6. The light diffuser plate according to claim 1, wherein an amount of said light diffuser is from 0.3 part by weight to 3 parts by weight based on 100 parts by weight of the transparent resin.

7. A multilayer light diffuser plate comprising the light diffuser plate according to claim 1 and a UV absorbing layer comprising a transparent resin and a UV absorber laminated on at least one surface of said light diffuser plate according to claim 1.

8. The multilayer light diffuser plate according to claim 7, wherein said transparent resin comprised in said UV absorbing layer is at least one resin selected from methyl methacrylate resins and styrenic resins.

9. The multilayer light diffuser plate according to claim 7, wherein said transparent resin comprised in said UV absorbing layer is a methyl methacrylate-styrene copolymer.

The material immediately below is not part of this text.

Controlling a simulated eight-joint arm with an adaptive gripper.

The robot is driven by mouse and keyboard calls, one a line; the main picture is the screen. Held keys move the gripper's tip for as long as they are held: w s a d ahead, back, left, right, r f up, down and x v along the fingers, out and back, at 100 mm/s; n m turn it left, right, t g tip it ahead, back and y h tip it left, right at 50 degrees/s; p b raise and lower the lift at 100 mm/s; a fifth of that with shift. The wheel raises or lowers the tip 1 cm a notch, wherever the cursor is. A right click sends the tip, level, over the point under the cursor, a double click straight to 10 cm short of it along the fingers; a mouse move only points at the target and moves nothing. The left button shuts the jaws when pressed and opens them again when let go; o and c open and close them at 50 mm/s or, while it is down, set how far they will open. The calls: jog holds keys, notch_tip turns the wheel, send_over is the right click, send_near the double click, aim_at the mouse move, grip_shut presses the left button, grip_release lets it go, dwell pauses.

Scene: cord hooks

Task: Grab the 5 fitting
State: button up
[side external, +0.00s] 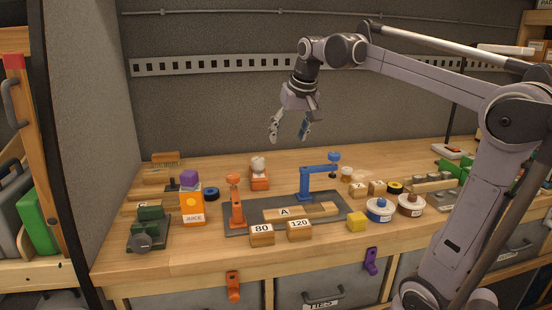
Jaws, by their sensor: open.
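No label in the side external view reads clearly as 5. Two small wooden blocks, one on the left (359,189) and one on the right (377,187), sit at the bench's right middle with dark marks too small to read. Blocks marked 80 (262,234) and 120 (299,230) stand at the front of the dark mat (240,228). A wooden piece marked A (285,213) lies on the mat. My gripper (288,137) is open and empty, high above the back of the bench, pointing down, apart from everything.
An orange clamp (236,205) and a blue clamp (305,183) rise from the mat. A juice carton (192,208) stands left. Blue-topped (379,210) and brown-topped (411,205) tins and a yellow cube (357,221) are right. Hooks, orange (233,285) and purple (370,262), hang in front.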

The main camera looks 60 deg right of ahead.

10. A method for decreasing a total light transmittance of a transparent resin comprising adding a light diffuser to the transparent resin, wherein said light diffuser has an average particle diameter of from 0.6 μm to 1.5 μm and a standard deviation of particle diameters of from 0.01 μm to 0.5 μm, and an absolute value of a refractive index difference |Δn| between the transparent resin and the light diffuser is at least 0.05.